The same goes for college football squads sweating through summer camps. No point in doubting that a returning player has taken the proper steps to improve, unless coaches or teammates hint he has not. No reason to dispute a newcomer deserved the scholarship he was granted before seeing him play a single snap.
All we can do, as reporters of a team coming off a 3-9 season that featured an embarrassing loss to Div. I-AA North Dakota State, was on the wrong end of three consecutive mega-blowouts and gradually became more competitive before dropping a stink-bomb in Arrowhead Stadium against despised rival Missouri, is to try to find out what teammates and coaches think of various players.
Naturally, they’ll paint a positive picture, which leads to skeptical Kansas University football fans often asking me, “Are they really going to be as good as you guys are telling us they’re going to be?”
Oops. Didn’t mean to mislead anybody. It’s just that time of year. When a team hasn’t lost a game and we haven’t had access to view a single practice or scrimmage, why go negative? Accentuate the positive and still try to bring a dose of reality to the situation.
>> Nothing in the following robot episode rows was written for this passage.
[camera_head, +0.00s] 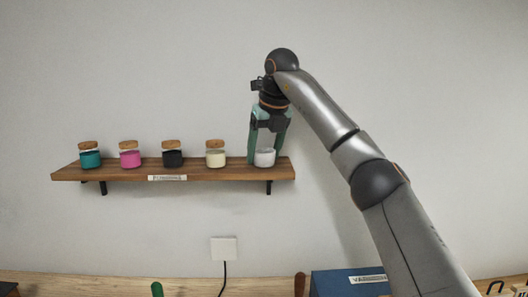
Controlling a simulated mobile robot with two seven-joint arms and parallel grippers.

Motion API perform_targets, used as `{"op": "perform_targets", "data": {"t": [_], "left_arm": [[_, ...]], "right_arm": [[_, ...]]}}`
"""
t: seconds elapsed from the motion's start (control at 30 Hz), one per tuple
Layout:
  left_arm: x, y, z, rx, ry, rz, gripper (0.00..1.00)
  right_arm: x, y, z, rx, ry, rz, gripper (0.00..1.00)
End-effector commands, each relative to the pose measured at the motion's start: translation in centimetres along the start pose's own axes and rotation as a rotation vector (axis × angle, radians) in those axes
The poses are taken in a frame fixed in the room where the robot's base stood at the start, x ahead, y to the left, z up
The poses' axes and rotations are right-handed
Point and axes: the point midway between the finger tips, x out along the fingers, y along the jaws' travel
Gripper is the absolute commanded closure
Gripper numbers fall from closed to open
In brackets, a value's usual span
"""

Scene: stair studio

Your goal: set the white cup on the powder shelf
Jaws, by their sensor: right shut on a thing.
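The white cup (264,158) is at the right end of the wooden wall shelf (130,174), whose front label is too small to read for certain. My right gripper (266,160) reaches down from above and is shut on the cup, with a greenish finger on each side of it. The cup looks upright and at the level of the shelf top; I cannot tell whether it touches the board. My left gripper is not in view.
Corked jars stand along the shelf left of the cup: teal (91,159), pink (130,158), black (172,158) and cream (215,158). The cream jar is nearest, with a gap between. Below are a wall socket (224,248) and a blue box (335,284) on a wooden surface.

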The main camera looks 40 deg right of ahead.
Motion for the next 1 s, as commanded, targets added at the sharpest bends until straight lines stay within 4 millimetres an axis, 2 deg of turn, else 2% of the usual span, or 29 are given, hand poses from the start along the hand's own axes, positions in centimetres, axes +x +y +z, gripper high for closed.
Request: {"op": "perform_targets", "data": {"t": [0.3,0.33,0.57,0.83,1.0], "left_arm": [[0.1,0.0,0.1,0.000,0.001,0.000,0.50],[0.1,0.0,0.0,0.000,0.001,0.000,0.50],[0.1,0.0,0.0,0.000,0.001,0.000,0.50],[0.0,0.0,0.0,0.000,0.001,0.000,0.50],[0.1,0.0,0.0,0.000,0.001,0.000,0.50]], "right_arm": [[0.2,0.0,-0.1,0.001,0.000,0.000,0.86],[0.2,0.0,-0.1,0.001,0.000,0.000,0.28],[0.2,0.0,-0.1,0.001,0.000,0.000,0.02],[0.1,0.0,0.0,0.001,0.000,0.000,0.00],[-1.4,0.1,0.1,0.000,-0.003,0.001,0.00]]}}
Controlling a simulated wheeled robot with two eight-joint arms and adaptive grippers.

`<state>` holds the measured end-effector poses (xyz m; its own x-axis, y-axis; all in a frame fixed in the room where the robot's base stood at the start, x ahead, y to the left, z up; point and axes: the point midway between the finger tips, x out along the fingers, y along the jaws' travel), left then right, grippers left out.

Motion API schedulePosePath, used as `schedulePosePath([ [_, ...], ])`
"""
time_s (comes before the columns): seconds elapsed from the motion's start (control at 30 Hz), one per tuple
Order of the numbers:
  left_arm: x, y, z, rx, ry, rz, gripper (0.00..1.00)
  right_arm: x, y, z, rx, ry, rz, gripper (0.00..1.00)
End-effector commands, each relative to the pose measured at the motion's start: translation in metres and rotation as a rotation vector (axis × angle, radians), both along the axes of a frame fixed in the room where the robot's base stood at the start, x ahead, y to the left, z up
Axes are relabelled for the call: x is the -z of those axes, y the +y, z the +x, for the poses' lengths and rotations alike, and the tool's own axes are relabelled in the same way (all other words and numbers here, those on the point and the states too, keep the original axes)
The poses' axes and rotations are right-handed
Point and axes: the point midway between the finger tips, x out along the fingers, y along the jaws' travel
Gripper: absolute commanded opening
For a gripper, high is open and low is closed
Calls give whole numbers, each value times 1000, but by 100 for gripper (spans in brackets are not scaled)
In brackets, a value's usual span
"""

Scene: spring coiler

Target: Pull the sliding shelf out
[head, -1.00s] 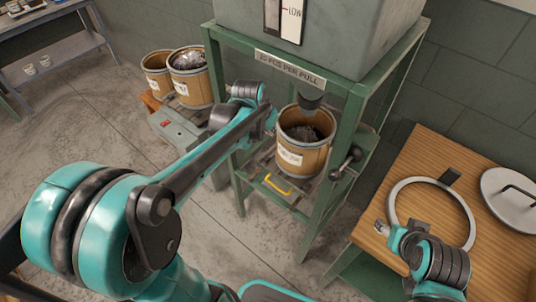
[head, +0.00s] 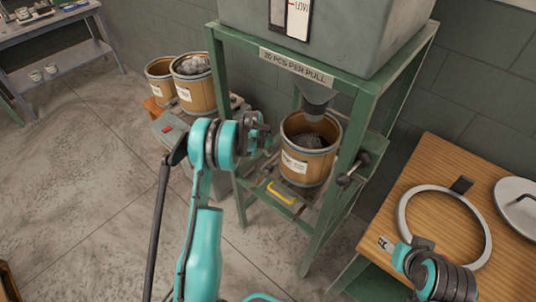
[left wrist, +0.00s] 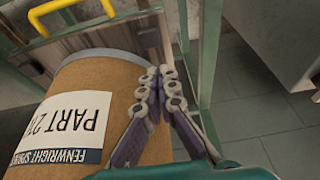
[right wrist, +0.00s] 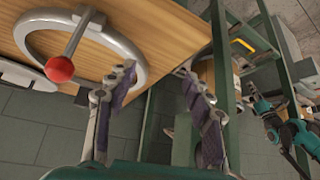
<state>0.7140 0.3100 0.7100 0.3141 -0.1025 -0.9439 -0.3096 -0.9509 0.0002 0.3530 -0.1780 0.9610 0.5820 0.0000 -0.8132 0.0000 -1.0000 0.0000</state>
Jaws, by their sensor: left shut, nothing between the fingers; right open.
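The sliding shelf (head: 304,212) with its yellow handle (head: 281,193) sits low in the green stand. A labelled barrel (head: 306,164) of dark pieces stands on it, under the hopper's spout. My left gripper (head: 268,141) is left of the barrel, above and apart from the yellow handle. In the left wrist view, its fingers (left wrist: 161,75) are shut and empty in front of the barrel (left wrist: 95,75), with the yellow handle (left wrist: 70,12) at the top left. My right gripper (head: 382,243) is open and empty by the wooden table; its fingers also show in the right wrist view (right wrist: 158,78).
The green stand's posts (head: 353,150) flank the shelf, and a dark-knobbed lever (head: 354,169) sticks out at right. Two more barrels (head: 193,80) stand behind on the left. The wooden table (head: 455,165) holds a metal ring and a lid. Floor in front of the stand is open.

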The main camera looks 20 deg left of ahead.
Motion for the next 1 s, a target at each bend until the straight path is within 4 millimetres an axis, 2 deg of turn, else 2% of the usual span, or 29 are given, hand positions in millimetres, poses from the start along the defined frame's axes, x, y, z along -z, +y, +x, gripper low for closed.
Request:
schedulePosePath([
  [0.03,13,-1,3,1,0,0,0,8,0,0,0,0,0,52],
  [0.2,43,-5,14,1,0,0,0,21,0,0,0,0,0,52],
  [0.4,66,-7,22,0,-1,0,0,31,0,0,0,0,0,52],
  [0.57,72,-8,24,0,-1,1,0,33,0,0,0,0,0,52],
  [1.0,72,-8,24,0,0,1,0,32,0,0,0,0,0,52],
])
The reality: The roster is faster than it was a year ago, which should eliminate the embarrassing look of some of the blowouts. The team is extremely young, and teenagers tend not to win very many games. On paper, the defensive line shapes up as the weakest in the Big 12, the linebackers are quick, but not particularly big, and the secondary looks strong.
Offensively, the line should be considerably better than last year, when it was particularly porous. The receivers? They’ll block better because if you don’t block for David Beaty, you don’t play. Get the ball to D.J. Beshears or Daymond Patterson in space and good things could happen. Beyond them, so little experience from the unit makes it tough to draw any conclusions.
Look for quarterback Jordan Webb to perform better with added protection and the wisdom not to try to hit the home run when working a walk is the right play. When Webb’s missing the mark, no reason Quinn Mecham can’t come out of the bullpen. Like a zone-buster in basketball, a pool player who has worked up a good hatred for his cocky opponent and a hitter who can’t make an out in baseball, Mecham has the look of a guy who sees everything in slow motion when he gets a hot hand.
The run game should improve with the wide variety of complements to James Sims.
The speedy Tony Pierson, slithery, make-’em miss Darrian Miller, big-and-fast Brandon Bourbon and rugged fullback Nick Sizemore supply KU offensive coordinator Chuck Long more options than he had last season.
The special teams can’t be any worse.
So what might it all mean? That Kansas will be a better 3-9 team in 2011 than it was in 2010.